I keep thinking about what happens when this music stops. What happens when credit card companies decide these partnerships aren’t worth it anymore? What happens when regulators step in with more scrutiny? The Department of Transportation announced it would launch an investigation into the programs to ensure consumers are treated fairly, and that’s just the beginning.

The most troubling part is that airlines seem to have given up on making their core business profitable. Instead of figuring out how to operate flights efficiently and price them appropriately, they’re doubling down on financial engineering. Selling miles to banks has represented the entire profit at American Airlines, suggesting that they otherwise lose money moving passengers from one place to another on their planes.

This creates a perverse incentive structure. Why focus on operational excellence, ontime performance, or customer service when your real money comes from manufacturing a digital currency? Airlines are essentially running a sophisticated version of a company store. They create their own money, sell it to banks, and then those banks give it away to encourage spending on credit cards.

The Uncomfortable Questions

This raises some uncomfortable questions that I don’t think the industry wants to confront, and frankly, that mainstream coverage like The Economist’s recent piece oversimplifies:

The U.S. Market Distortion: The Economist’s analysis, while accurate, misses a crucial point. This loyalty program dependency is largely a uniquely American phenomenon. U.S. carriers benefit from massive domestic volume and interchange fees that hit $187 billion annually. In contrast, European carriers face interchange fee caps of just 0.3% for credit card transactions. This means the loyalty industrial complex that’s keeping American airlines afloat simply can’t be replicated elsewhere.

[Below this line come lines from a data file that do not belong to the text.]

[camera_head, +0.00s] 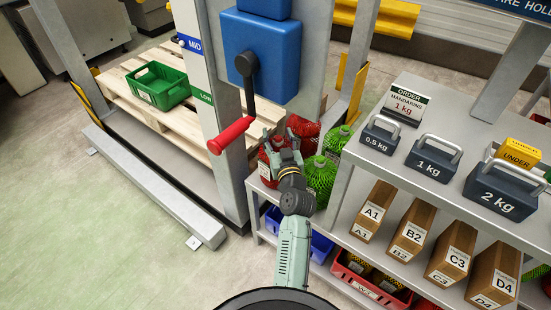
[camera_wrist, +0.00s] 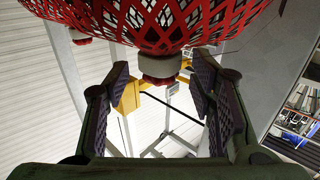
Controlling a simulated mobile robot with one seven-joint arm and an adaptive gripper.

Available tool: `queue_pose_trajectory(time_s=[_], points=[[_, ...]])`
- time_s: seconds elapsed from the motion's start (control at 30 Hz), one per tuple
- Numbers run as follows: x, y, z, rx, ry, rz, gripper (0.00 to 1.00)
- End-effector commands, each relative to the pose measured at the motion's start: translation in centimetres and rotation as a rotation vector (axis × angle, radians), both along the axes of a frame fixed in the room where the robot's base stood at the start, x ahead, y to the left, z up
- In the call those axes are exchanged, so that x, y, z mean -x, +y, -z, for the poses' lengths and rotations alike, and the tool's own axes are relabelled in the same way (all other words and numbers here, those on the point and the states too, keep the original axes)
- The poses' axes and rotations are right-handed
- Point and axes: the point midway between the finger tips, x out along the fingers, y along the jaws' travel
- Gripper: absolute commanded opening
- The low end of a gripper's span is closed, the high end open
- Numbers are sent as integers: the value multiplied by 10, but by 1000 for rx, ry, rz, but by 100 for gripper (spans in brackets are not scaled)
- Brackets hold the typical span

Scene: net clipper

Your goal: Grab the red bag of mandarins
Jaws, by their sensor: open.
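Red net bags stand on a shelf by the blue machine. The nearest red bag (camera_head: 265,172) is partly behind my gripper (camera_head: 284,152); another red bag (camera_head: 303,128) stands behind it. In the wrist view a red net bag (camera_wrist: 150,22) fills the top, with a white clip (camera_wrist: 158,66) and a short red tail at its closed end. My gripper (camera_wrist: 163,95) is open, one finger on each side of that clip end. I cannot tell whether a finger touches the bag. Nothing is held between the fingers.
Green net bags (camera_head: 320,178) stand right beside the red ones. A red-handled lever (camera_head: 231,134) juts out just left of my gripper. A grey table (camera_head: 450,128) with weights is at right, boxes below it. A green crate (camera_head: 157,86) sits on a pallet. Floor at left is clear.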

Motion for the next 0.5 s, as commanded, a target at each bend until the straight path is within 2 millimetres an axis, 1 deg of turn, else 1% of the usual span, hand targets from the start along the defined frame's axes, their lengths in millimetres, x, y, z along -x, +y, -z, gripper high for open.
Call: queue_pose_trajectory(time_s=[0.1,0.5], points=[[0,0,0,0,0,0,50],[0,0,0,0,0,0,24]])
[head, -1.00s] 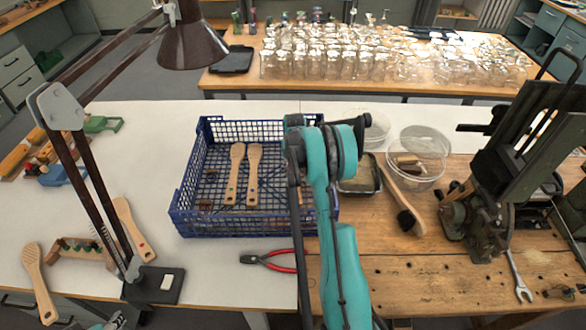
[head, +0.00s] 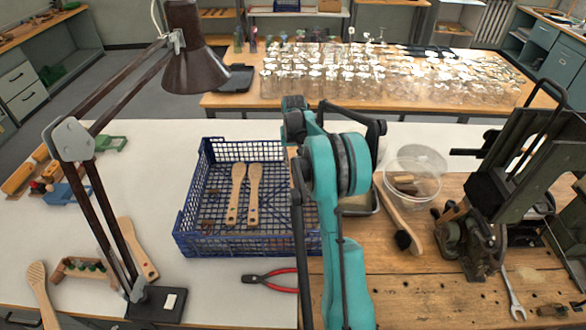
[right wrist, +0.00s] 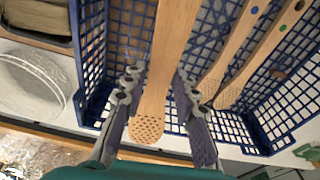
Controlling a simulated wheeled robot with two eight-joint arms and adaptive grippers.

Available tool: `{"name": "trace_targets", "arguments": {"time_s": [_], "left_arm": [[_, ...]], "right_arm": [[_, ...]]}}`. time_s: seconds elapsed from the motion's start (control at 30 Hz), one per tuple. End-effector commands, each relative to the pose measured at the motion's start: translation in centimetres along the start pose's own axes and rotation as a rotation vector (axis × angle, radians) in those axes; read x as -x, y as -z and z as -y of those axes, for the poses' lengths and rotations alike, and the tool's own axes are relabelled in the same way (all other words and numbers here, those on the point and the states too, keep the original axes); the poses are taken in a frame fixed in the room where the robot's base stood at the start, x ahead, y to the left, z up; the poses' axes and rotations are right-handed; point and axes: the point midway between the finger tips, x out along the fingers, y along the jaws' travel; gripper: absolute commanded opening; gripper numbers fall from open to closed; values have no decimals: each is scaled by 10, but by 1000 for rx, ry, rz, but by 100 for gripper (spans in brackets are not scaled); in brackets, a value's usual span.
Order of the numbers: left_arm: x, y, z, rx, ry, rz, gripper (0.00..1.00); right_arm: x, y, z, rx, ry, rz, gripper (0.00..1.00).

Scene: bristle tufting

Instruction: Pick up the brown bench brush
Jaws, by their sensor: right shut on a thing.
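My right gripper (right wrist: 157,84) is shut on a light wooden brush body (right wrist: 172,40) with a rounded end full of small holes. In the right wrist view it looks closer than the blue crate (right wrist: 92,60) behind it, so it seems held above the crate. My right arm hides this gripper and the held piece in the head view. Another brush (head: 401,217), with a wooden handle and dark bristles, lies on the bench right of my arm. My left gripper is not in view.
Two wooden brush bodies (head: 235,193) lie in the blue crate (head: 248,247). Red-handled pliers (head: 279,272) lie in front. A clear tub (head: 415,168) and a dark machine (head: 505,185) stand right. A brown lamp (head: 190,55) rises left; white tabletop between lamp and crate is clear.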

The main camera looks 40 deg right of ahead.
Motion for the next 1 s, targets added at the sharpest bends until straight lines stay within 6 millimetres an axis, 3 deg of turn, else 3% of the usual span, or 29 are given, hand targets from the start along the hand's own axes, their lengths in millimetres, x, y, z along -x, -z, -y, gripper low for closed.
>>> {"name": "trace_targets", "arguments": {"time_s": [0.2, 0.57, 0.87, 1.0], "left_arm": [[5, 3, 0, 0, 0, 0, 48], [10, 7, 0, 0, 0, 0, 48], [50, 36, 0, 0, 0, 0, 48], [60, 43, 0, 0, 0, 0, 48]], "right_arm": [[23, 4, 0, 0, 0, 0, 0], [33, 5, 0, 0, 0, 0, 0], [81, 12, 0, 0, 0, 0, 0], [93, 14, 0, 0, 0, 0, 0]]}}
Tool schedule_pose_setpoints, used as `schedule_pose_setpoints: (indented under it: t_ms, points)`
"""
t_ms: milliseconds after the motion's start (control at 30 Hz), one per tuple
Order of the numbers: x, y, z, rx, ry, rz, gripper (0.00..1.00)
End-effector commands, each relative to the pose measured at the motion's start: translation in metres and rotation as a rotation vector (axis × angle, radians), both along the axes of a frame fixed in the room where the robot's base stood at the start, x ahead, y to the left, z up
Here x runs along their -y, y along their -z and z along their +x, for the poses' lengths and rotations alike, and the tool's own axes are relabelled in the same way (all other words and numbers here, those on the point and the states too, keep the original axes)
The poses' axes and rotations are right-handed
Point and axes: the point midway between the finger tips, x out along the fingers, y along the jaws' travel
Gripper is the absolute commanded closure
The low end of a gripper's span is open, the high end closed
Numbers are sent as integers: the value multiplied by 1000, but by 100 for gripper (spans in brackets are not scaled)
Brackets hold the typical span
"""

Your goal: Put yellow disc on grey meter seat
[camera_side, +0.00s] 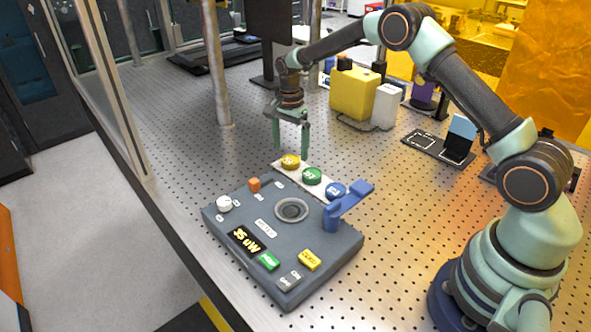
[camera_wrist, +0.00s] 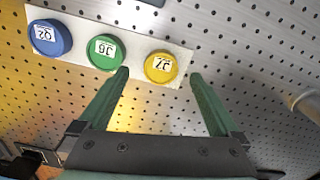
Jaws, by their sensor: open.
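The yellow disc (camera_side: 290,161) lies at the far left end of a white strip, with a label on its top. It also shows in the wrist view (camera_wrist: 161,67), lying ahead of and between the open fingertips. My gripper (camera_side: 292,151) is open and empty, pointing down at the yellow disc; in the wrist view its fingers (camera_wrist: 158,74) stand apart on either side. I cannot tell whether a finger touches the disc. The grey meter seat (camera_side: 291,209) is a round ringed recess on the dark instrument box (camera_side: 225,222), and it is empty.
A green disc (camera_side: 312,175) and a blue disc (camera_side: 336,190) share the white strip (camera_wrist: 80,64). A blue lever arm (camera_side: 349,204) stands beside the seat. The box carries a white knob (camera_side: 224,203), an orange block (camera_side: 254,184) and buttons. Perforated table left of the strip is clear.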

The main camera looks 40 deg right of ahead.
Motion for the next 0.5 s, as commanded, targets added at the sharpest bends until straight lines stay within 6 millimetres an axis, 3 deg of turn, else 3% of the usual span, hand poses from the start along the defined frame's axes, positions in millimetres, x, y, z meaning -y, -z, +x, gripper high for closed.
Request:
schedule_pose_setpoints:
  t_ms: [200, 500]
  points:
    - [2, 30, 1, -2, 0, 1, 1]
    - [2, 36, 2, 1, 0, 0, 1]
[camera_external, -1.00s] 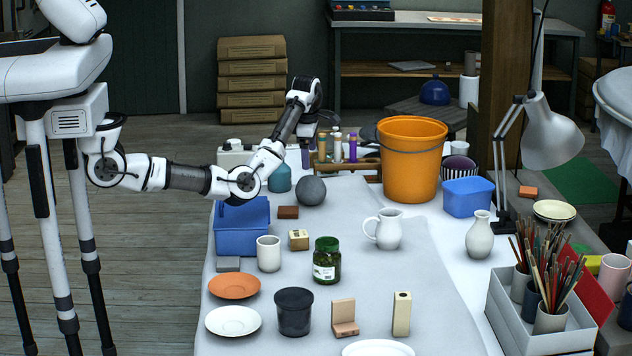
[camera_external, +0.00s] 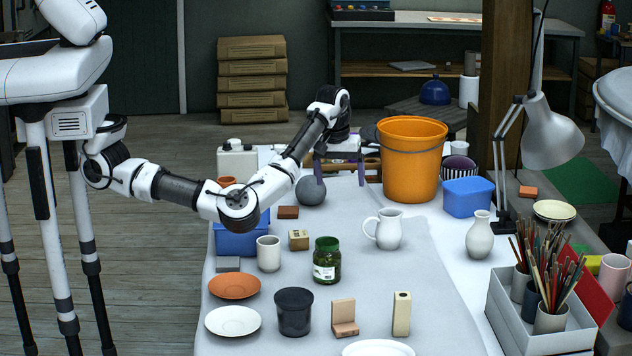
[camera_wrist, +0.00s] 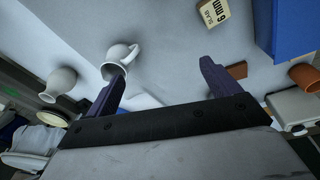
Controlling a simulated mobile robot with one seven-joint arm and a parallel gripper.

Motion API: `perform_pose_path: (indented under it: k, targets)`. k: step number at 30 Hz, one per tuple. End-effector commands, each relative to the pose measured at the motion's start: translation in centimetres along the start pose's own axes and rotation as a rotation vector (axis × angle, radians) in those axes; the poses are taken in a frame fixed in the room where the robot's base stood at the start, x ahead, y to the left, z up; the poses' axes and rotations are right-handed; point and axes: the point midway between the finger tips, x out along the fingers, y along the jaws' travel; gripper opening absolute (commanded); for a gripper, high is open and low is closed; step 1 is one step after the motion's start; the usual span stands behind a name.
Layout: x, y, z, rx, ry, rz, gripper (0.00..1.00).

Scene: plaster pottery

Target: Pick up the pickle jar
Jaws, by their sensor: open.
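The pickle jar (camera_external: 326,262) is green glass with a dark green lid and a white label. It stands upright on the cloth-covered table (camera_external: 430,290) in the outside view. My gripper (camera_external: 340,176) is beyond the jar, above the far part of the table, well apart from it. In the wrist view my gripper (camera_wrist: 161,75) has its two purple fingers spread with nothing between them. I cannot make out the jar in the wrist view.
A white jug (camera_external: 388,229) stands right of the jar, and a small labelled block (camera_external: 298,240) and white cup (camera_external: 268,253) stand left. A black cup (camera_external: 294,312) is in front. An orange bucket (camera_external: 411,165) and grey ball (camera_external: 311,190) are near my gripper.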

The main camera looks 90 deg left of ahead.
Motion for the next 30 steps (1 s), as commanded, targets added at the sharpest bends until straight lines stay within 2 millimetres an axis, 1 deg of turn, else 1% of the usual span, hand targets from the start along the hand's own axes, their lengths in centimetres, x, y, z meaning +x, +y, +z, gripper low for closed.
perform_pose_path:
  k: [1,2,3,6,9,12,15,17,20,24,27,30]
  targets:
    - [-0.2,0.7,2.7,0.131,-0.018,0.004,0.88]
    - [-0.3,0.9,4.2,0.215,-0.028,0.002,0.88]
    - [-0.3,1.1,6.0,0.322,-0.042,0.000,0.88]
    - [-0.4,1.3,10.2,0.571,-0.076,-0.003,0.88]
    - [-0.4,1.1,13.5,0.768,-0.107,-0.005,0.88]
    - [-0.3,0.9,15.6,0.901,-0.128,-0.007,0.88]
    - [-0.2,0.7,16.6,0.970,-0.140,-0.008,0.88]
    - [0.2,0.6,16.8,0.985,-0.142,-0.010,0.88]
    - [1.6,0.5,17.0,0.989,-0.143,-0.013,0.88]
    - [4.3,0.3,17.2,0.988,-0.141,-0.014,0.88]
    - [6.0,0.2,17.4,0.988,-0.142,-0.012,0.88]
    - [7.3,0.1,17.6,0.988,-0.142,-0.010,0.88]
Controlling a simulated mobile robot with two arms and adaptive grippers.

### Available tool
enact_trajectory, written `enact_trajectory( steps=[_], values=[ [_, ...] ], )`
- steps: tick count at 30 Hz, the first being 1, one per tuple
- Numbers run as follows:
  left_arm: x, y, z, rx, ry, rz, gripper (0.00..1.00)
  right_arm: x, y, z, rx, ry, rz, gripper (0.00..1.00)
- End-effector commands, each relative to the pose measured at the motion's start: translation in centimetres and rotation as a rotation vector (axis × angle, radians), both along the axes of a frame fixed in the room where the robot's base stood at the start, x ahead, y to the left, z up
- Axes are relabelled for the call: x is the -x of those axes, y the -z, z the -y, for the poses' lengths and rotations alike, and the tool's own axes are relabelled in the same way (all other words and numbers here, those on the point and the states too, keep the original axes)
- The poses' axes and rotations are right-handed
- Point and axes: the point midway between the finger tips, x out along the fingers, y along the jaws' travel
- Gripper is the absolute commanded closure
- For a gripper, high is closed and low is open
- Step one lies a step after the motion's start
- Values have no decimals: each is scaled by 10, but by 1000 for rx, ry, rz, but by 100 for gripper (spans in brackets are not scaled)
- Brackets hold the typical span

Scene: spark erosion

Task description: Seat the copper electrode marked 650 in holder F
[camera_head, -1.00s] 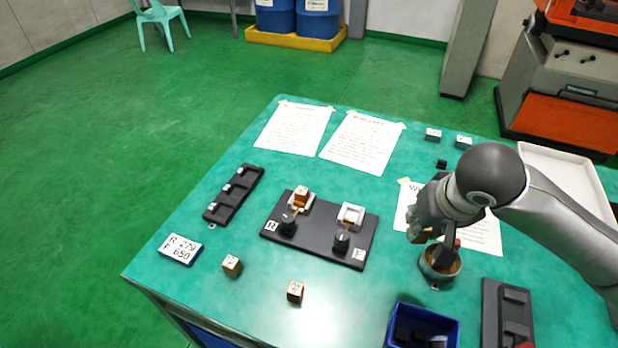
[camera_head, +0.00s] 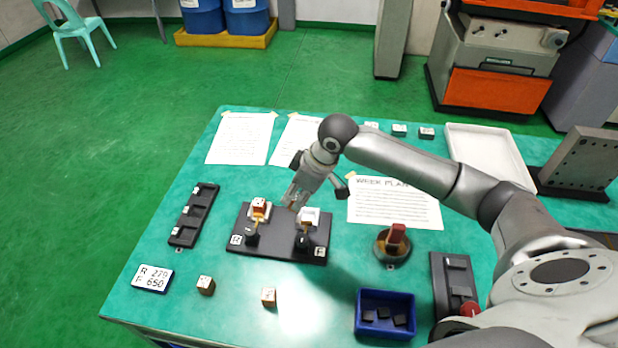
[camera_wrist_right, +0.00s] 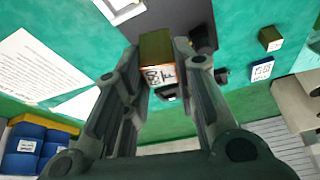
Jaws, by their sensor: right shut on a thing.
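My right gripper (camera_head: 291,200) hangs above the back of the black fixture plate (camera_head: 272,247), close to holder F. In the right wrist view (camera_wrist_right: 157,75) its fingers are shut on a copper block (camera_wrist_right: 157,45) with a white label that seems to read 650 and F. Holder F (camera_head: 309,216) is a pale square seat at the plate's right, with a black knob (camera_head: 303,242) and an F tag (camera_head: 320,252) in front. I see no block in it, though the gripper is close behind. The left seat, tagged R, holds an orange-topped copper block (camera_head: 259,205). My left gripper is not in view.
Two loose copper blocks (camera_head: 206,285) (camera_head: 268,297) lie in front of the plate. A card (camera_head: 153,279) reads R 279, F 650. A round pot (camera_head: 392,250) with a red-handled thing and a blue bin (camera_head: 385,294) stand right. A black rack (camera_head: 194,214) lies left.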

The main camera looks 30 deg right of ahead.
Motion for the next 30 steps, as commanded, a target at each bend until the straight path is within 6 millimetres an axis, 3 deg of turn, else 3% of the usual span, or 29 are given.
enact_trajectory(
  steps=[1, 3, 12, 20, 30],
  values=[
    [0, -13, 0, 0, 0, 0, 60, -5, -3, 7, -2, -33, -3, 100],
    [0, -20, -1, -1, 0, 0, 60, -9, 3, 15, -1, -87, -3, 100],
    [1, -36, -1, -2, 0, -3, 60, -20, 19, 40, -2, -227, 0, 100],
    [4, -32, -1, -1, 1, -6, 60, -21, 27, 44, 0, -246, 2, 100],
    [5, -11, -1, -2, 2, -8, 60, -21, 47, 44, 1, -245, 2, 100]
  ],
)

The Volume vs. Premium Fallacy: American carriers have built their entire model around domestic volume and credit card spending rather than operational excellence or premium service delivery. Meanwhile, international carriers like Emirates, Singapore Airlines, or Lufthansa focus on operational efficiency, premium service, and connecting global markets. The American model works only because of regulatory arbitrage high interchange fees that essentially tax the entire economy to subsidize airline operations.

The Infrastructure Question: If airlines can’t make money flying people at current prices, what happens when they need to invest in new aircraft, pay for sustainable aviation fuel, or handle the next major crisis? Will they just mint more miles? The Economist notes that airlines use these programs as “useful tools of corporate finance,” but this is financial engineering masquerading as business strategy.

The Competitive Landscape Illusion: The article suggests this model could expand further, but what happens to the competitive landscape when the barrier to entry isn’t about operating efficient flights, but about building loyalty program partnerships? New entrants can’t just start an airline anymore they need to build a financial services operation first.

Potential Paths Forward: Beyond the Loyalty Trap

While The Economist article treats this dependency as potentially sustainable and expandable, I see several ways airlines could break free from this addiction, though it would require fundamental changes to their approach:

Focus on Operational Excellence: Airlines could actually try to make money flying planes. This means investing in fuel efficient aircraft, optimizing route networks, improving load factors, and yes, charging appropriate prices for their services. International carriers prove this is possible.

Premium Service Differentiation: Instead of competing solely on price in domestic markets, airlines could focus on service quality, reliability, and passenger experience. Singapore Airlines doesn’t need to rely on credit card partnerships because people are willing to pay for their product.

Cargo and Freight Integration: Rather than treating cargo as an afterthought, airlines could develop integrated logistics operations. FedEx and UPS prove that aviation can be profitable when properly focused.

Ancillary Revenue Done Right: Instead of nickel and diming passengers, airlines could offer genuinely valuable optional services. Priority boarding that actually means something, meals worth paying for, Wi-Fi that works.

International Expansion: U.S. carriers could focus more on profitable international routes where they can command premium pricing, rather than being addicted to domestic volume.

Operational Simplification: Southwest’s original model worked because of operational simplicity. Airlines could return to basics. Fewer aircraft types, simpler route structures, faster turnarounds.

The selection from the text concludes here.